● RECORDS SUPPLIED

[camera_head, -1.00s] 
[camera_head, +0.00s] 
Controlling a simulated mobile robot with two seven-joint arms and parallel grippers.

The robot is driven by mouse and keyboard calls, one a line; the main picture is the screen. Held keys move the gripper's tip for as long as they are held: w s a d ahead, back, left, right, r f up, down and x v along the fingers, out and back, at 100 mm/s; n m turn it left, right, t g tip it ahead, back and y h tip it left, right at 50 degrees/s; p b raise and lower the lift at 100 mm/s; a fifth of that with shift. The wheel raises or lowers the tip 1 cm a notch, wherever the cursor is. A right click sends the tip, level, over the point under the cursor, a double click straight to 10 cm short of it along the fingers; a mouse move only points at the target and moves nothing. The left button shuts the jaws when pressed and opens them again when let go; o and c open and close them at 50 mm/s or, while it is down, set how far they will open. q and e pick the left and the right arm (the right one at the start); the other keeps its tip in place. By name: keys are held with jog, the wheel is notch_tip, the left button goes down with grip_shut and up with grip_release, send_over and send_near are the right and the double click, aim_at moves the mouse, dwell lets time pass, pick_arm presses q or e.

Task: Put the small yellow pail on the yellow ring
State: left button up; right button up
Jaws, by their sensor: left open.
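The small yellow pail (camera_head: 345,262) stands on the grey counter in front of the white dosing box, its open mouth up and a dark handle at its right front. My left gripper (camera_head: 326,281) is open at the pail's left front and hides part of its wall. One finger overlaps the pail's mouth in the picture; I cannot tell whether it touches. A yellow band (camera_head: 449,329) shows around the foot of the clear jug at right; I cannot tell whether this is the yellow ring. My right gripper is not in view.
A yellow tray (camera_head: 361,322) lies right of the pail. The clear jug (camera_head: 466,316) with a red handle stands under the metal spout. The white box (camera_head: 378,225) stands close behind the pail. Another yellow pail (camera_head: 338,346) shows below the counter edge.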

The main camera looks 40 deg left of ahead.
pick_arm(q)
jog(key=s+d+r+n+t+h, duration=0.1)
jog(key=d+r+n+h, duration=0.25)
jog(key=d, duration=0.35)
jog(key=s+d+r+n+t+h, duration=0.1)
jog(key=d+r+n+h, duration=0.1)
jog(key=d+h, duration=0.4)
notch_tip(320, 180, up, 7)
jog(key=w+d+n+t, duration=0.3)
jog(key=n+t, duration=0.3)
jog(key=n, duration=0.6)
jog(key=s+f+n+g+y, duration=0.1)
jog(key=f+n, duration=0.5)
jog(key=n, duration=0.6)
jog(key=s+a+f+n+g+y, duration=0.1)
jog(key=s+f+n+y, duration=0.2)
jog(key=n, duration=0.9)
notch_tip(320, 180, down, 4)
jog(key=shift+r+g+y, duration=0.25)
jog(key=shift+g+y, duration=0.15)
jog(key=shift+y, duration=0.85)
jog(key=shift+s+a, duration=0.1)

--

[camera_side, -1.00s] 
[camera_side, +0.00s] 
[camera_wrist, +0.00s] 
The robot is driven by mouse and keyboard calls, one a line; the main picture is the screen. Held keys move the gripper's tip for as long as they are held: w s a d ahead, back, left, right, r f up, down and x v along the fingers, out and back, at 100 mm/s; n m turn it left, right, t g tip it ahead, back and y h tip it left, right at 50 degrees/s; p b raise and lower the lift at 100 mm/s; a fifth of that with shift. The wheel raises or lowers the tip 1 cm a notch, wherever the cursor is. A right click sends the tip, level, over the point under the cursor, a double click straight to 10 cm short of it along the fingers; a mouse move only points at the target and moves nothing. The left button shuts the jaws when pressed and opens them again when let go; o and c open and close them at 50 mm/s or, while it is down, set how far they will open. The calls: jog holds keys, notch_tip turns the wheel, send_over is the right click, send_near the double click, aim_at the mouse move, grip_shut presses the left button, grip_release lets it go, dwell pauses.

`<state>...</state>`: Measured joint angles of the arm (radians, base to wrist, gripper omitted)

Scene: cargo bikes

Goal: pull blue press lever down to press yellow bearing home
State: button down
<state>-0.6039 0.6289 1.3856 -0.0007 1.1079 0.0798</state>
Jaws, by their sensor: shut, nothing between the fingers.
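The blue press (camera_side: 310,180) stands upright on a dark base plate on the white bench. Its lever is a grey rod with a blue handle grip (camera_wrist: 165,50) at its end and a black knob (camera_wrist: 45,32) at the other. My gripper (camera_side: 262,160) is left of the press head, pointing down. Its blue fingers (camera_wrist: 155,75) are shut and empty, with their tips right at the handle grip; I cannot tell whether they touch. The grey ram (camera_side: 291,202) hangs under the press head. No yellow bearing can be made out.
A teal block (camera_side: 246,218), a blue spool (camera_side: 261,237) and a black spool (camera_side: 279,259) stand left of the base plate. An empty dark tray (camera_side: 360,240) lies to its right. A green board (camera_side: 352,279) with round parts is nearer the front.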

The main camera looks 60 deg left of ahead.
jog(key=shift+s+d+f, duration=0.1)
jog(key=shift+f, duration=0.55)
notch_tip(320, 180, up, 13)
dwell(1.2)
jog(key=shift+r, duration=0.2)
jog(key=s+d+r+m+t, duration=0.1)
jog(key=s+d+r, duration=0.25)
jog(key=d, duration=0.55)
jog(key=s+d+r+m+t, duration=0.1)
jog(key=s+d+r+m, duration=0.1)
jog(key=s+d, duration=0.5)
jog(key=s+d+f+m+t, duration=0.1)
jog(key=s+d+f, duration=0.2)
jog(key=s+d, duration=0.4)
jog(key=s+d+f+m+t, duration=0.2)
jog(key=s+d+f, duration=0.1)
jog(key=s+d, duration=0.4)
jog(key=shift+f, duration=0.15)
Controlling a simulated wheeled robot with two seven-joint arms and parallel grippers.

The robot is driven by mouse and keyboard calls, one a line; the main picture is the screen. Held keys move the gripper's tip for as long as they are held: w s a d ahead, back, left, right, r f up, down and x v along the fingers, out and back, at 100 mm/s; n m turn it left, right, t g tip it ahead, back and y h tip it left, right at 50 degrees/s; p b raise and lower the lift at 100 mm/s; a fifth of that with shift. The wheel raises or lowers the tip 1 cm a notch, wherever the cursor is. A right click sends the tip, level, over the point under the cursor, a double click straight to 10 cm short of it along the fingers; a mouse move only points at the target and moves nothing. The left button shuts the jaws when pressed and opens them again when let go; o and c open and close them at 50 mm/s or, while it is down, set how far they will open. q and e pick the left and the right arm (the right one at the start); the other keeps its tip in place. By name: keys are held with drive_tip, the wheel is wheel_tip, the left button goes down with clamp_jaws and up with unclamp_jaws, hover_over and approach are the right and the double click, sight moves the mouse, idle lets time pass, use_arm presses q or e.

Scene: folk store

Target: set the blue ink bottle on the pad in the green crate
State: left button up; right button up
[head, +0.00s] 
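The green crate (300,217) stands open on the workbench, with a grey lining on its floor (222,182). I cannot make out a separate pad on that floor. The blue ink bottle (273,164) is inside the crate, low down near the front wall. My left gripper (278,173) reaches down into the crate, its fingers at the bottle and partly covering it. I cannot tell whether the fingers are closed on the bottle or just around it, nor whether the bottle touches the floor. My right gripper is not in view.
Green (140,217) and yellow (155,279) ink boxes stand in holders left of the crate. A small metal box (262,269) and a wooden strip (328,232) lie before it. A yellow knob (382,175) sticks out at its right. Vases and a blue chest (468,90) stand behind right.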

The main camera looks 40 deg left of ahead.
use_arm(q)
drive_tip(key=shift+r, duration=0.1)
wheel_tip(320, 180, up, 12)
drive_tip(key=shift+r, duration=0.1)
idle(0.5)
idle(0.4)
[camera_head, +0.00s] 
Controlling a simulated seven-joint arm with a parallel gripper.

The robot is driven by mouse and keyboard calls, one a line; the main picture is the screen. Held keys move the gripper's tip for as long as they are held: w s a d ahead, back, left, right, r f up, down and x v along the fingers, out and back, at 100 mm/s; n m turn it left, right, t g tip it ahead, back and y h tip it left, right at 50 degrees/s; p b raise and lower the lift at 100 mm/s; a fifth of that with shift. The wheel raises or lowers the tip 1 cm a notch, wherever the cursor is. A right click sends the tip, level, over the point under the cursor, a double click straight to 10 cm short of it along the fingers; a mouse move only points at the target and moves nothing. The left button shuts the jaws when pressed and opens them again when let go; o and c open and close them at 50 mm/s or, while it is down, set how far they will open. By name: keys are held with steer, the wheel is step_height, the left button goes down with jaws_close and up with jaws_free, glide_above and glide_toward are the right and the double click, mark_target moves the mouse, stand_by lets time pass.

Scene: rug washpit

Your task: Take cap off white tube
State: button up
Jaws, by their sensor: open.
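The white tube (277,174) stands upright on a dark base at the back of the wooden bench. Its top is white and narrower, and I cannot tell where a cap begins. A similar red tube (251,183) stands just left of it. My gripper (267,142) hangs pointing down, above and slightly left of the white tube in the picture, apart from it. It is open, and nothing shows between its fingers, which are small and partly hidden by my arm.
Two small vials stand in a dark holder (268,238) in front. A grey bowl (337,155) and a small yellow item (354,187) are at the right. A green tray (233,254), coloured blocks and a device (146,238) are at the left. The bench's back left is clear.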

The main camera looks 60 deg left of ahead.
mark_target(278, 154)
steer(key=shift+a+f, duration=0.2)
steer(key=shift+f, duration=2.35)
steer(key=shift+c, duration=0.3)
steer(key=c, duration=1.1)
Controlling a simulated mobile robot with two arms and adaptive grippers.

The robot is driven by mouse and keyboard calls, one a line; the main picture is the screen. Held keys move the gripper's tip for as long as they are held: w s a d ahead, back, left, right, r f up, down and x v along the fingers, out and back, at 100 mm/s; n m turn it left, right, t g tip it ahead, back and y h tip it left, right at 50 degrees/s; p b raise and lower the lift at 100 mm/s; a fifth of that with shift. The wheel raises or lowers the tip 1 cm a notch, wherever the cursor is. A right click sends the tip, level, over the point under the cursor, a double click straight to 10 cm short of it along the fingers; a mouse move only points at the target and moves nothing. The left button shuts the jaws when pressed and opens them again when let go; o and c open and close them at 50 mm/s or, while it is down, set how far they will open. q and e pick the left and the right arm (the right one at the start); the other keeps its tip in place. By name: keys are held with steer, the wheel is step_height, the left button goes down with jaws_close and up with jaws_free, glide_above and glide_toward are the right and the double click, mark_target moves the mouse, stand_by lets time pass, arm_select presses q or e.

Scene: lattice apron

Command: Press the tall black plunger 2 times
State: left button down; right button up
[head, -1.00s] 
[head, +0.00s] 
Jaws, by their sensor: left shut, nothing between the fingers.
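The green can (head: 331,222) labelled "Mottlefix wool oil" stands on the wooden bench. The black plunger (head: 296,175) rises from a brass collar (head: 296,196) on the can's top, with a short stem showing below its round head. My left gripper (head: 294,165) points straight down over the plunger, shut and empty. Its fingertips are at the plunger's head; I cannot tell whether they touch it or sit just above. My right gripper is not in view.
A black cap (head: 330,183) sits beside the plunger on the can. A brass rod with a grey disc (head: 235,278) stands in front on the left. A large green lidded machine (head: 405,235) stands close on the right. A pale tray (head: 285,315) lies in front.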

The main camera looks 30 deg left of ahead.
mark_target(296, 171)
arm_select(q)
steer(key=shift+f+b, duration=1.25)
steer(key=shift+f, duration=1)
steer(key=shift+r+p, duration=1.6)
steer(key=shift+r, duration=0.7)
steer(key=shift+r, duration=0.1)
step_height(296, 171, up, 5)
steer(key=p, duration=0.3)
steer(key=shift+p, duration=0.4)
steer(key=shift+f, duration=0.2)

● WHAT NEEDS TO BE DONE
Write out, exactly as they stand, the lines from the one containing "[camera_head, -1.00s]" through the one containing "Controlling a simulated mobile robot with two seven-joint", both ends included.

● ANSWER TO THIS EXERCISE
[camera_head, -1.00s] 
[camera_head, +0.00s] 
Controlling a simulated mobile robot with two seven-joint arms and parallel grippers.

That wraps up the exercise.